## WHAT IS ASKED
Please retype the records below exactly, leaving out any pictures.

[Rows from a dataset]
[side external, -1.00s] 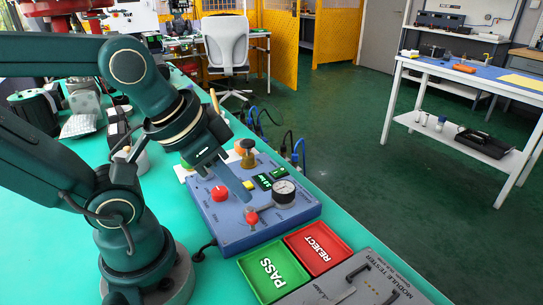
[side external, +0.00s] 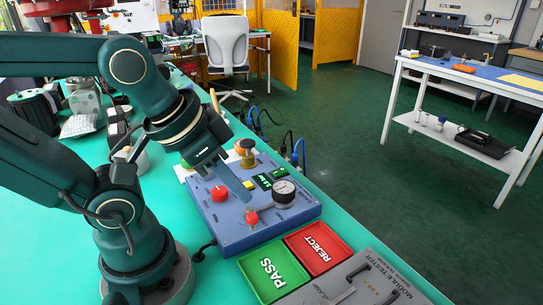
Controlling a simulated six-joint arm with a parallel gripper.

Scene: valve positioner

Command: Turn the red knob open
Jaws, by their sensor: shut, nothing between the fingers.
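The blue valve positioner box (side external: 232,240) sits on the green bench. A round red knob (side external: 219,193) is on the left of its top face. A second red knob-like part (side external: 252,217) is near the front, close to the gauge (side external: 284,192). I cannot tell which of the two the task means. My gripper (side external: 246,196) is shut and empty. Its grey fingers point down and to the right over the box, between the two red parts. Whether the fingertips touch the second red part is unclear.
A green PASS tray (side external: 246,264) and a red REJECT tray (side external: 338,238) lie in front of the box. A grey module tester (side external: 378,290) is beside them. A brass-coloured part (side external: 247,150) stands at the back of the box. A black cable runs from its left side.

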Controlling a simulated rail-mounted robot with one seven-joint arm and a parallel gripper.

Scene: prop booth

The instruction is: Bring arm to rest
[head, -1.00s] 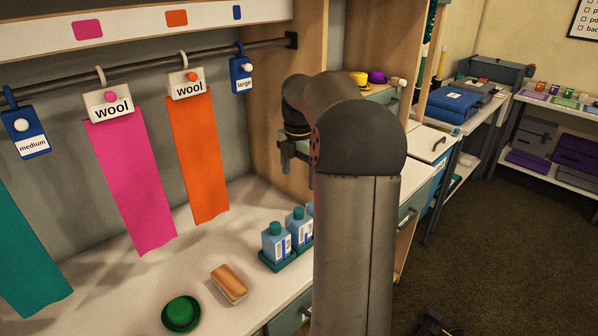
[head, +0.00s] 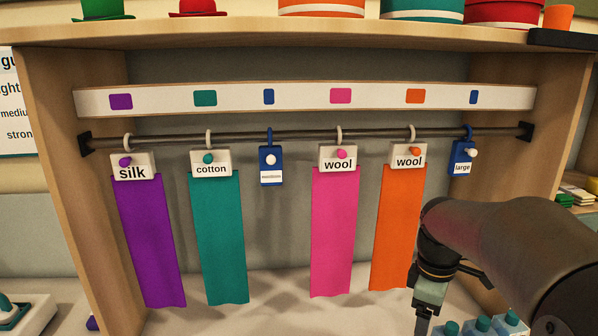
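My arm comes in from the right edge in the head view, bent downward at a dark wrist. My gripper (head: 424,318) hangs below the wrist at the lower right, in front of the orange fabric strip (head: 398,225) and close to the blue bottles. Its fingers point down and run toward the bottom edge of the picture. I cannot tell whether they are apart, and I see nothing held in them.
A rail (head: 300,137) carries purple, teal, pink and orange strips and two blue tags. Blue-capped bottles (head: 483,324) stand beside my gripper at the bottom right. Hats and round boxes sit on the shelf (head: 230,37) above. A wooden side panel (head: 545,125) closes the right.

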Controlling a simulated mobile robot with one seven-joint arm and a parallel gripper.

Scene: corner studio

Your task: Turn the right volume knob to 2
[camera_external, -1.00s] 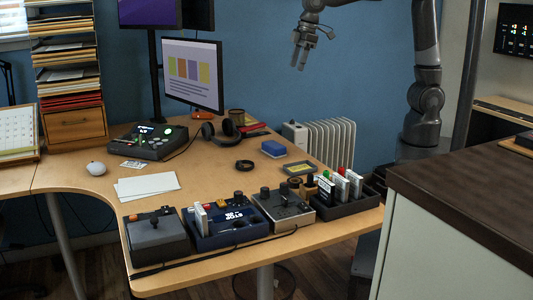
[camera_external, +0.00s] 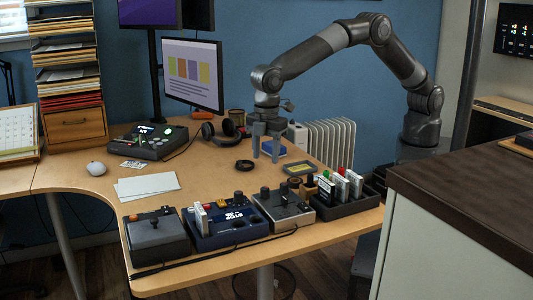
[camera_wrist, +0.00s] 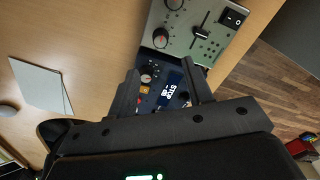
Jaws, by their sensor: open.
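My gripper (camera_external: 266,150) points down, open and empty, above the desk behind the row of devices. In the wrist view its two fingers (camera_wrist: 160,68) frame part of a blue console (camera_wrist: 163,78) with a lit "STOP" display and dark knobs; this console also shows in the external view (camera_external: 228,228). A grey panel box (camera_external: 284,207) stands to its right with dark knobs on top. In the wrist view the grey panel (camera_wrist: 182,38) shows knobs with red marks, a slider and a black switch. I cannot tell which knob is the right volume knob, nor read its setting.
A dark box with a stick (camera_external: 157,237) stands left of the blue console. A black tray (camera_external: 345,207) with upright cartridges is at the right. Headphones (camera_external: 221,131), a black ring (camera_external: 244,164) and a blue box lie behind. A dark-topped counter (camera_external: 470,195) is at front right.

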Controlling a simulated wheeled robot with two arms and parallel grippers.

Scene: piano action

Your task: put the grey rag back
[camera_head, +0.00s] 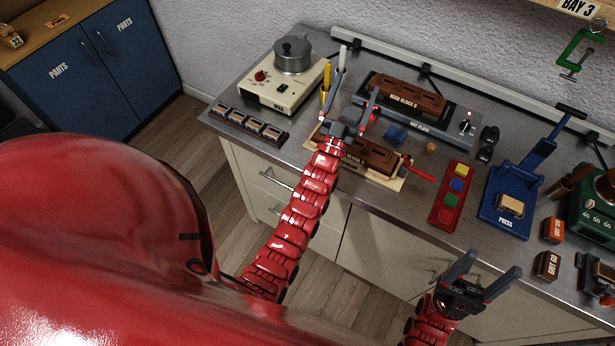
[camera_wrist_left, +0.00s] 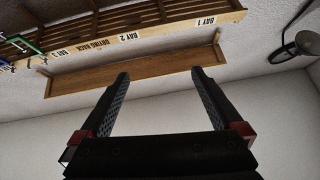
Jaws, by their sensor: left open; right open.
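No grey rag can be made out in either view. My left gripper (camera_head: 357,84) is open and empty above the back of the bench, between the cream glue-pot heater and the hot plate. In the left wrist view its two fingers (camera_wrist_left: 158,76) are apart with nothing between them, facing the wall and rack. My right gripper (camera_head: 494,265) is open and empty in front of the bench's front edge, below the blue press.
The bench carries a heater with pot (camera_head: 291,57), hot plate (camera_head: 418,113), wooden block (camera_head: 371,153), red button tray (camera_head: 451,198), blue press (camera_head: 510,190) and grit blocks (camera_head: 547,264). A drying rack (camera_wrist_left: 130,25) hangs on the wall. A blue cabinet (camera_head: 92,68) stands left.

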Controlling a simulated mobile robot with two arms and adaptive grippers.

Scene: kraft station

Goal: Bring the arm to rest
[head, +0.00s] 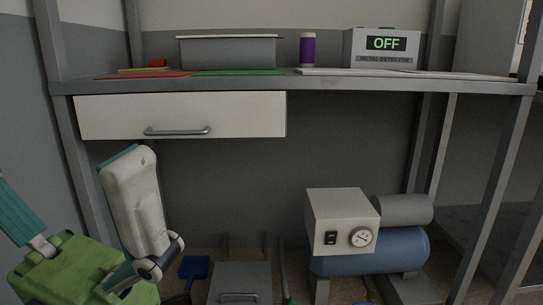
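A white arm link with teal trim, apparently mine, stands at the lower left in front of the shelf's left leg. Dark rounded parts show at its lower end, beside a green, box-like object (70,272). I cannot tell whether they touch, or whether the arm holds anything. No fingertips of my left gripper can be made out. My right arm and right gripper are out of the picture.
A grey workbench (400,88) carries a grey bin (228,53), a purple bottle (307,52) and a metal detector (381,50) reading OFF. Its white drawer (180,114) is shut. Below stand a compressor (372,250) and a grey box (240,282). A blue dustpan-like thing (194,267) lies nearby.

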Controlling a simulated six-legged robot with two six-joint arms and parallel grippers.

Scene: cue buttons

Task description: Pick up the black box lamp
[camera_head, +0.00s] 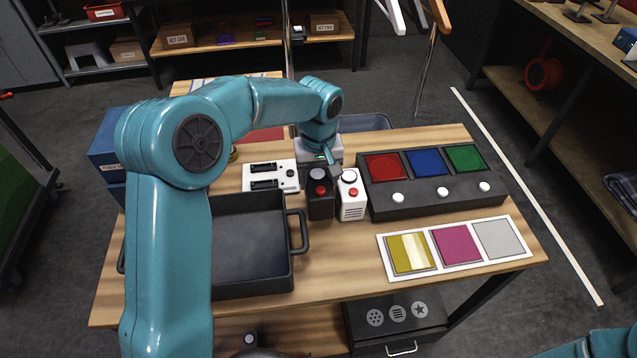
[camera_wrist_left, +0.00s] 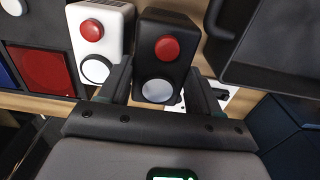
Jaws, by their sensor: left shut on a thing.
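The black box lamp (camera_head: 320,205), with a red button and a pale round lamp on top, is upright at the table's middle, right of the black tray. I cannot tell whether its base touches the table. My left gripper (camera_head: 323,173) comes from behind and above and is shut on it. In the left wrist view, the black box lamp (camera_wrist_left: 165,52) sits between the two dark fingers of the left gripper (camera_wrist_left: 157,88). My right gripper is out of view; only a bit of teal arm shows at the lower right.
A white box lamp (camera_head: 352,197) stands close beside the black one on the right. A dark panel (camera_head: 430,205) with red, blue and green squares is farther right, with a white colour card (camera_head: 459,270) before it. The black tray (camera_head: 250,292) is left; a white switch unit (camera_head: 262,170) is behind.

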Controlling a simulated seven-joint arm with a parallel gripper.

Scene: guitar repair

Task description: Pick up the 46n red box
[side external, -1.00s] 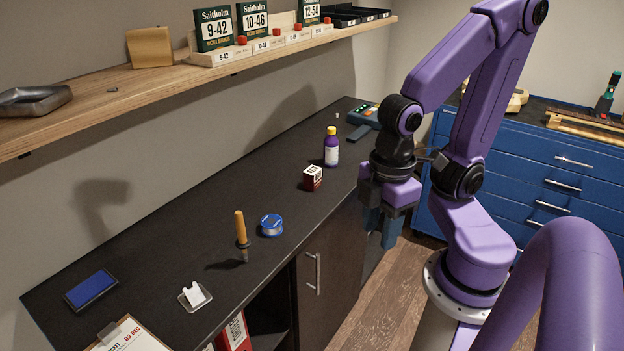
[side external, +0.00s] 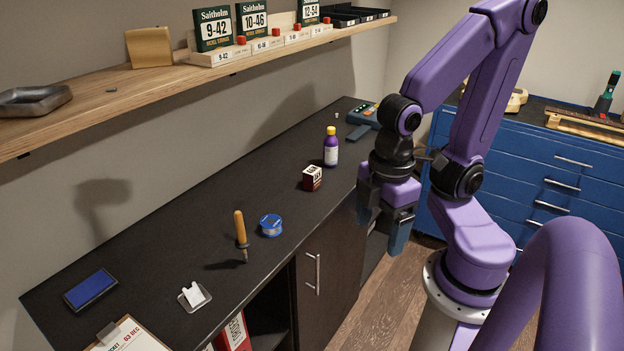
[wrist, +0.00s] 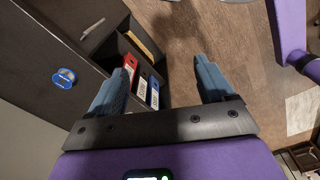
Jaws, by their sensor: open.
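A small dark red box (side external: 312,178) with a white printed top stands on the dark counter (side external: 235,190), left of my arm. Its print is too small to read for certain. My gripper (side external: 381,222) points down past the counter's front edge, to the right of the box and apart from it. The two blue fingers are spread with nothing between them. In the wrist view, my gripper (wrist: 161,66) is open over the wood floor, and the small red box is not visible there.
A purple bottle (side external: 331,148) stands just behind the box. A wooden shelf (side external: 150,88) with string boxes overhangs the back. A red binder (wrist: 130,64) sits below the counter.

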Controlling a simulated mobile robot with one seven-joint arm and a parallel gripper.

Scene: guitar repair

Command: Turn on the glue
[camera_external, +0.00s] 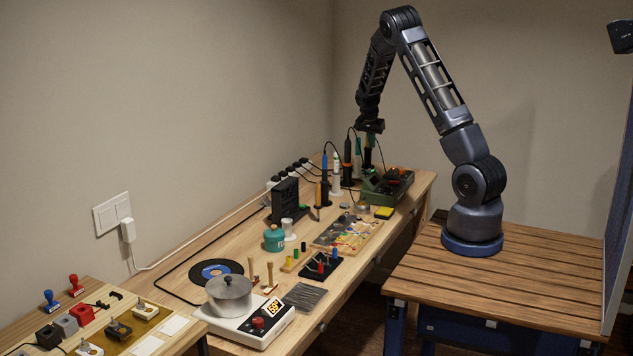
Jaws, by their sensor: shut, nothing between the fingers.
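No item here carries a readable glue label. A lidded metal pot (229,294) sits on a white heater (231,330) at the front of the long bench. The heater has a red knob (257,323) and a lit yellow display (273,307), its digits hard to read. My gripper (371,139) is shut and empty, pointing down above the upright tools at the bench's far end, well away from the heater. Whether it touches any tool there cannot be told.
Upright corded tools (347,158) and a green device (387,186) stand at the far end. A teal jar (274,238), a black disc (215,271), small brushes (269,275) and a dark mat (305,297) lie near the heater. A side table (65,327) holds stamps and blocks.

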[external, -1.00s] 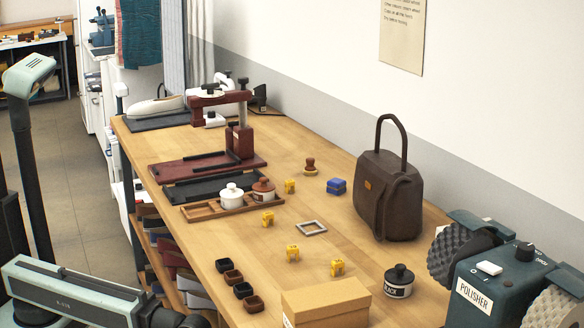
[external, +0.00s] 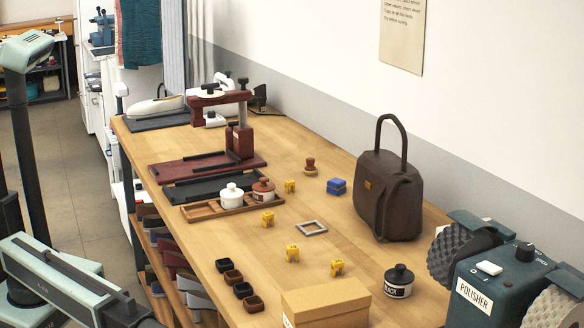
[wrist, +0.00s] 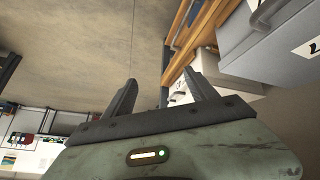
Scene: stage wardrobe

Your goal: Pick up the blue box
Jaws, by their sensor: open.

## EXPECTED ANSWER
[side external, -1.00s] 
[side external, +0.00s] 
Controlling a simulated six-joint arm with a parallel gripper.

Scene: valve positioner

Command: Turn the red knob open
Jaws, by their sensor: shut, nothing between the fingers.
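The blue valve positioner box (side external: 232,240) sits on the green bench. A round red knob (side external: 219,193) is on the left of its top face. A second red knob-like part (side external: 252,217) is near the front, close to the gauge (side external: 284,192). I cannot tell which of the two the task means. My gripper (side external: 246,196) is shut and empty. Its grey fingers point down and to the right over the box, between the two red parts. Whether the fingertips touch the second red part is unclear.
A green PASS tray (side external: 246,264) and a red REJECT tray (side external: 338,238) lie in front of the box. A grey module tester (side external: 378,290) is beside them. A brass-coloured part (side external: 247,150) stands at the back of the box. A black cable runs from its left side.

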Controlling a simulated rail-mounted robot with one seven-joint arm and a parallel gripper.

Scene: prop booth

The instruction is: Bring arm to rest
[head, -1.00s] 
[head, +0.00s] 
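My arm comes in from the right edge in the head view, bent downward at a dark wrist. My gripper (head: 424,318) hangs below the wrist at the lower right, in front of the orange fabric strip (head: 398,225) and close to the blue bottles. Its fingers point down and run toward the bottom edge of the picture. I cannot tell whether they are apart, and I see nothing held in them.
A rail (head: 300,137) carries purple, teal, pink and orange strips and two blue tags. Blue-capped bottles (head: 483,324) stand beside my gripper at the bottom right. Hats and round boxes sit on the shelf (head: 230,37) above. A wooden side panel (head: 545,125) closes the right.

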Controlling a simulated mobile robot with one seven-joint arm and a parallel gripper.

Scene: corner studio

Your task: Turn the right volume knob to 2
[camera_external, -1.00s] 
[camera_external, +0.00s] 
[camera_wrist, +0.00s] 
Jaws, by their sensor: open.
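My gripper (camera_external: 266,150) points down, open and empty, above the desk behind the row of devices. In the wrist view its two fingers (camera_wrist: 160,68) frame part of a blue console (camera_wrist: 163,78) with a lit "STOP" display and dark knobs; this console also shows in the external view (camera_external: 228,228). A grey panel box (camera_external: 284,207) stands to its right with dark knobs on top. In the wrist view the grey panel (camera_wrist: 182,38) shows knobs with red marks, a slider and a black switch. I cannot tell which knob is the right volume knob, nor read its setting.
A dark box with a stick (camera_external: 157,237) stands left of the blue console. A black tray (camera_external: 345,207) with upright cartridges is at the right. Headphones (camera_external: 221,131), a black ring (camera_external: 244,164) and a blue box lie behind. A dark-topped counter (camera_external: 470,195) is at front right.

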Controlling a simulated wheeled robot with two arms and parallel grippers.

Scene: piano action

Your task: put the grey rag back
[camera_head, +0.00s] 
[camera_wrist_left, +0.00s] 
Jaws, by their sensor: left open; right open.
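No grey rag can be made out in either view. My left gripper (camera_head: 357,84) is open and empty above the back of the bench, between the cream glue-pot heater and the hot plate. In the left wrist view its two fingers (camera_wrist_left: 158,76) are apart with nothing between them, facing the wall and rack. My right gripper (camera_head: 494,265) is open and empty in front of the bench's front edge, below the blue press.
The bench carries a heater with pot (camera_head: 291,57), hot plate (camera_head: 418,113), wooden block (camera_head: 371,153), red button tray (camera_head: 451,198), blue press (camera_head: 510,190) and grit blocks (camera_head: 547,264). A drying rack (camera_wrist_left: 130,25) hangs on the wall. A blue cabinet (camera_head: 92,68) stands left.

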Controlling a simulated mobile robot with two arms and adaptive grippers.

Scene: kraft station

Goal: Bring the arm to rest
[head, +0.00s] 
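A white arm link with teal trim, apparently mine, stands at the lower left in front of the shelf's left leg. Dark rounded parts show at its lower end, beside a green, box-like object (70,272). I cannot tell whether they touch, or whether the arm holds anything. No fingertips of my left gripper can be made out. My right arm and right gripper are out of the picture.
A grey workbench (400,88) carries a grey bin (228,53), a purple bottle (307,52) and a metal detector (381,50) reading OFF. Its white drawer (180,114) is shut. Below stand a compressor (372,250) and a grey box (240,282). A blue dustpan-like thing (194,267) lies nearby.

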Controlling a simulated six-legged robot with two six-joint arms and parallel grippers.

Scene: cue buttons

Task description: Pick up the black box lamp
[camera_head, +0.00s] 
[camera_wrist_left, +0.00s] 
Jaws, by their sensor: left shut on a thing.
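The black box lamp (camera_head: 320,205), with a red button and a pale round lamp on top, is upright at the table's middle, right of the black tray. I cannot tell whether its base touches the table. My left gripper (camera_head: 323,173) comes from behind and above and is shut on it. In the left wrist view, the black box lamp (camera_wrist_left: 165,52) sits between the two dark fingers of the left gripper (camera_wrist_left: 157,88). My right gripper is out of view; only a bit of teal arm shows at the lower right.
A white box lamp (camera_head: 352,197) stands close beside the black one on the right. A dark panel (camera_head: 430,205) with red, blue and green squares is farther right, with a white colour card (camera_head: 459,270) before it. The black tray (camera_head: 250,292) is left; a white switch unit (camera_head: 262,170) is behind.

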Controlling a simulated seven-joint arm with a parallel gripper.

Scene: guitar repair

Task description: Pick up the 46n red box
[side external, -1.00s] 
[side external, +0.00s] 
[wrist, +0.00s] 
Jaws, by their sensor: open.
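A small dark red box (side external: 312,178) with a white printed top stands on the dark counter (side external: 235,190), left of my arm. Its print is too small to read for certain. My gripper (side external: 381,222) points down past the counter's front edge, to the right of the box and apart from it. The two blue fingers are spread with nothing between them. In the wrist view, my gripper (wrist: 161,66) is open over the wood floor, and the small red box is not visible there.
A purple bottle (side external: 331,148) stands just behind the box. A wooden shelf (side external: 150,88) with string boxes overhangs the back. A red binder (wrist: 130,64) sits below the counter.

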Controlling a simulated mobile robot with one seven-joint arm and a parallel gripper.

Scene: guitar repair

Command: Turn on the glue
[camera_external, +0.00s] 
Jaws, by their sensor: shut, nothing between the fingers.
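No item here carries a readable glue label. A lidded metal pot (229,294) sits on a white heater (231,330) at the front of the long bench. The heater has a red knob (257,323) and a lit yellow display (273,307), its digits hard to read. My gripper (371,139) is shut and empty, pointing down above the upright tools at the bench's far end, well away from the heater. Whether it touches any tool there cannot be told.
Upright corded tools (347,158) and a green device (387,186) stand at the far end. A teal jar (274,238), a black disc (215,271), small brushes (269,275) and a dark mat (305,297) lie near the heater. A side table (65,327) holds stamps and blocks.

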[external, -1.00s] 
[external, +0.00s] 
[wrist, +0.00s] 
Scene: stage wardrobe

Your goal: Pick up the blue box
Jaws, by their sensor: open.

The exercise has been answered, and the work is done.